--- start Records to use ---
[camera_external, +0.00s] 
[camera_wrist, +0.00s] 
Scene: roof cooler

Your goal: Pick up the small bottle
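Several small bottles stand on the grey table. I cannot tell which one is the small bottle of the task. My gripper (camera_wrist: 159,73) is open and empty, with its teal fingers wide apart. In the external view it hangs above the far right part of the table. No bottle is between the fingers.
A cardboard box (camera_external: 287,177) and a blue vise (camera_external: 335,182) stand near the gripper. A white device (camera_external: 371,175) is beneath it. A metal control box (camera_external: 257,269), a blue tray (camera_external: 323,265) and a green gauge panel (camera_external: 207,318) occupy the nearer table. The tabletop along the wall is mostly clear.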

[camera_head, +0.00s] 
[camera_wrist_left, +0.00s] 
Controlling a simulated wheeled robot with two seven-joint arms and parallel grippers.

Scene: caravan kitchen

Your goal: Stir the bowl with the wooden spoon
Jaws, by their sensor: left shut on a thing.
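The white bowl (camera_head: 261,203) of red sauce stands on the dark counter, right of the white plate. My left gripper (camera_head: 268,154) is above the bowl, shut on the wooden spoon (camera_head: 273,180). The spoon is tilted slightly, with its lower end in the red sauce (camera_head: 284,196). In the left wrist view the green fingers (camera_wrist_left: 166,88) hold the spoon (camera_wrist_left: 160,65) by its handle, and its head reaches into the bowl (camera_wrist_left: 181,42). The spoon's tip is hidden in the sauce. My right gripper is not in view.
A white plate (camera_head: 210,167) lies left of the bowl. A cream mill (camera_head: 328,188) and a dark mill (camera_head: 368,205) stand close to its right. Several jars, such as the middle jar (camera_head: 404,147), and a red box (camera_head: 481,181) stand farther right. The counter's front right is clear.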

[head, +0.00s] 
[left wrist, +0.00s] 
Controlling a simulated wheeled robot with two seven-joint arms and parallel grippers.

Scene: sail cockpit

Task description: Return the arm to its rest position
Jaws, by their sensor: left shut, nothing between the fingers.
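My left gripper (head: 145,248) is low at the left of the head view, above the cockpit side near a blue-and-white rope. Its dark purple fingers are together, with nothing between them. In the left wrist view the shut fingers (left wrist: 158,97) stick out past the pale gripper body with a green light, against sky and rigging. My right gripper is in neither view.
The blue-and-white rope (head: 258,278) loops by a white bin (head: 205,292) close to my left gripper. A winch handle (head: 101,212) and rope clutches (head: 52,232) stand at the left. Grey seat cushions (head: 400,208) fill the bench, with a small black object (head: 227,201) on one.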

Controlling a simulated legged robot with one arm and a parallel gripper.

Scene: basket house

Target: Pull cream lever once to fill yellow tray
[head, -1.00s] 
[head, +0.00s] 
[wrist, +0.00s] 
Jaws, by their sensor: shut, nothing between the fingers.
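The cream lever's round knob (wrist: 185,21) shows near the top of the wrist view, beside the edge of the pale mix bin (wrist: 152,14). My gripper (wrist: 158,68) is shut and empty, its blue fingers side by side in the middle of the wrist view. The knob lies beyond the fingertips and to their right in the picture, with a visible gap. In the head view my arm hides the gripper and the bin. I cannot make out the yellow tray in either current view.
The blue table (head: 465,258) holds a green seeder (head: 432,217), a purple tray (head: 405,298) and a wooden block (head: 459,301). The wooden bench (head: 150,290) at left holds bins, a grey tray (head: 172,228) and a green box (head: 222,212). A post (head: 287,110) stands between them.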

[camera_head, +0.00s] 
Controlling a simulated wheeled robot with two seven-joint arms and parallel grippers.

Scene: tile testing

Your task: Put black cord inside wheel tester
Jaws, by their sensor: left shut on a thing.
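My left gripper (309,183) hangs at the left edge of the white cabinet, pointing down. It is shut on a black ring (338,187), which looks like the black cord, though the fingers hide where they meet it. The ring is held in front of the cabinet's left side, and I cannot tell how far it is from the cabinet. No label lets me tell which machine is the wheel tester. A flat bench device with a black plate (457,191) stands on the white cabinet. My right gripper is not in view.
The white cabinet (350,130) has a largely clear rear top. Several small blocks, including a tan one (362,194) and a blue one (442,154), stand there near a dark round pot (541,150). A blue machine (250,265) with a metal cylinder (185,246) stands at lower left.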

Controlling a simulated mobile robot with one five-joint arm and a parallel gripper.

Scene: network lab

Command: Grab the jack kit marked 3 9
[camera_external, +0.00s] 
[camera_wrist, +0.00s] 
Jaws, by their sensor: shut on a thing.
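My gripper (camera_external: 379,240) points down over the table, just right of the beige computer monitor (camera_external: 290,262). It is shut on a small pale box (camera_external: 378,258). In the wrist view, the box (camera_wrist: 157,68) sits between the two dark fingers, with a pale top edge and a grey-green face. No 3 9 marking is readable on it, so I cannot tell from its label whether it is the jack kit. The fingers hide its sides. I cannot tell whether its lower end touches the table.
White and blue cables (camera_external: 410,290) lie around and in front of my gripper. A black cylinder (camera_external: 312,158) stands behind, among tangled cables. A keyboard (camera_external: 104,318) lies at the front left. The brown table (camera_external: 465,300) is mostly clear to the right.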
--- end Records to use ---
What you should do: In the listing above, please print only the lines from the first one to the line where "Scene: roof cooler" appears, exactly as written, both of those lines included.

Solution to this exercise:
[camera_external, +0.00s] 
[camera_wrist, +0.00s] 
Scene: roof cooler

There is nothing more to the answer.